The benefits of cyber risk quantification in the modern cybersecurity landscape
Kovrr and SANS Institute released their joint survey that reveals enterprise motivation and impact of cyber risk quantification (CRQ) in the modern cybersecurity landscape. CRQ helps businesses evaluate the potential financial impact of cyber events on an organization and is becoming an increasingly critical part of risk management programs.
The survey found that over 75% of security professionals employ CRQ or plan to in the next 18 months. Primary CRQ use cases include cyber budget allocation (72.4%), board reporting and governance (70.7%), cyber insurance and risk transfer options (67.2%), M&A cyber due diligence (27.6%) and for capital reserve and management strategy (17.2%). Regulatory compliance, reducing incidents and breaches, and keeping up with the evolving threat landscape were the most significant drivers.
Despite the growth of CRQ awareness and interest, only 4% of respondents currently benchmark risk management effectiveness against the cost of security investment. This illustrates a significant gap in cyber risk management assessment and CRQ’s potential to help businesses manage costs and justify cyber investments.
“There is immense pressure on companies and boards, from the public and governing bodies like the SEC, to show the potential impact of cyber risk on the bottom line,” said Yakir Golan, CEO of Kovrr.
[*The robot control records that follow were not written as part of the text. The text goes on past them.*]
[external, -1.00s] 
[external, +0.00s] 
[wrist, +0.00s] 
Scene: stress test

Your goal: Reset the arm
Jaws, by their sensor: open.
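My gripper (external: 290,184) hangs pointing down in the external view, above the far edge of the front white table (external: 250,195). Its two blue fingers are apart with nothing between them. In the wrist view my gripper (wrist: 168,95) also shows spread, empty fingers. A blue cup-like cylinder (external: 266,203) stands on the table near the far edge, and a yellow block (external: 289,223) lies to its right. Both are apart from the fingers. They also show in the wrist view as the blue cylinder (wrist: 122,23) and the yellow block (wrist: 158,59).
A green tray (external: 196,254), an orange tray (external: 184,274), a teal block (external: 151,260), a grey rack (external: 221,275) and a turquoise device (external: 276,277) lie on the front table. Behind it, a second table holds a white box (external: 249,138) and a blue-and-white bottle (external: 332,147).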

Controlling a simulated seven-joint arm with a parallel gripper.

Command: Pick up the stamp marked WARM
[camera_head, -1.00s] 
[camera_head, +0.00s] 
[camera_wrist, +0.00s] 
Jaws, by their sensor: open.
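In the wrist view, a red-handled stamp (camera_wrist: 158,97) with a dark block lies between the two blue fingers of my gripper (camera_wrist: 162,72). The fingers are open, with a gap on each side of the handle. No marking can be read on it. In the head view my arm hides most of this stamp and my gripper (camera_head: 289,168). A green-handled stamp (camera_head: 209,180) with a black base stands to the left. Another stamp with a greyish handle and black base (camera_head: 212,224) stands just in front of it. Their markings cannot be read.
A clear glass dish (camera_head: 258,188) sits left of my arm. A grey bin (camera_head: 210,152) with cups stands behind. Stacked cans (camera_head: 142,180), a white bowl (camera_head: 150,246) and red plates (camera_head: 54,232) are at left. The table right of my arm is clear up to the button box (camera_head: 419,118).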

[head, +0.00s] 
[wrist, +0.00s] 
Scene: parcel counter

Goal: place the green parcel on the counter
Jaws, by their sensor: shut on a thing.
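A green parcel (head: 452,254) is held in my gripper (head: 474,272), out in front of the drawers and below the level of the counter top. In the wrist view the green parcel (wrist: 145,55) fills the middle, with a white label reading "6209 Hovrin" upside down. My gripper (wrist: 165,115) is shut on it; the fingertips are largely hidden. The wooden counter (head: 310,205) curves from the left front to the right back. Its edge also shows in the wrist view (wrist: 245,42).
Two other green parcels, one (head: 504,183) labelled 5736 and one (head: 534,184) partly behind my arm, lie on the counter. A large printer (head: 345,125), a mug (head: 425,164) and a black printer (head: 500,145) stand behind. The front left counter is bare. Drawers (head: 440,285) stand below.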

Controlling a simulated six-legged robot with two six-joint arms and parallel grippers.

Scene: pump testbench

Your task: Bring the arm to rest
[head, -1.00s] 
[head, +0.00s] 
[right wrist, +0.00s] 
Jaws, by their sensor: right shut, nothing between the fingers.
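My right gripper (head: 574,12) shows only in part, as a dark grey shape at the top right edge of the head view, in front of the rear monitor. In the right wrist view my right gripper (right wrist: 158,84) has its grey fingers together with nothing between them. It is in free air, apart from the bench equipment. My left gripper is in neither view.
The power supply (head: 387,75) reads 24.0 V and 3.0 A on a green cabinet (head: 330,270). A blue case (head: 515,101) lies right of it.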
“We are excited to see companies accept cyber quantification as a necessity, but Boards must be careful in selecting the right approach for continuously, and cost effectively, evaluating risk management strategies.”
Other key insights on the impact of cyber risk quantification
- 76% of respondents perform a routine risk assessment only once a year (41.2%), which is not adequate given the changing nature of today’s cyber risks.
- Over 80% of organizations feel that their cyber risk management spending is effective overall, and plan to increase their investment further over the next 18 months.
- Cyber risk management spending was least effective at lowering the cost of doing business and lowering the cost of security at 20% and 15.6%, respectively.
“Financial quantification is still a relatively new area for security and risk management professionals but has quickly become invaluable to precisely align cyber risk budgets against the level of actual organizational risk,” said Barbara Filkins author and research director of SANS Institute.
“Using a model-based approach for financial quantification can support a proactive security program and help identify where the major element of risk might be coming from, determine the ways to reduce the risk, and demonstrate why previous risk management controls were unsatisfactory.”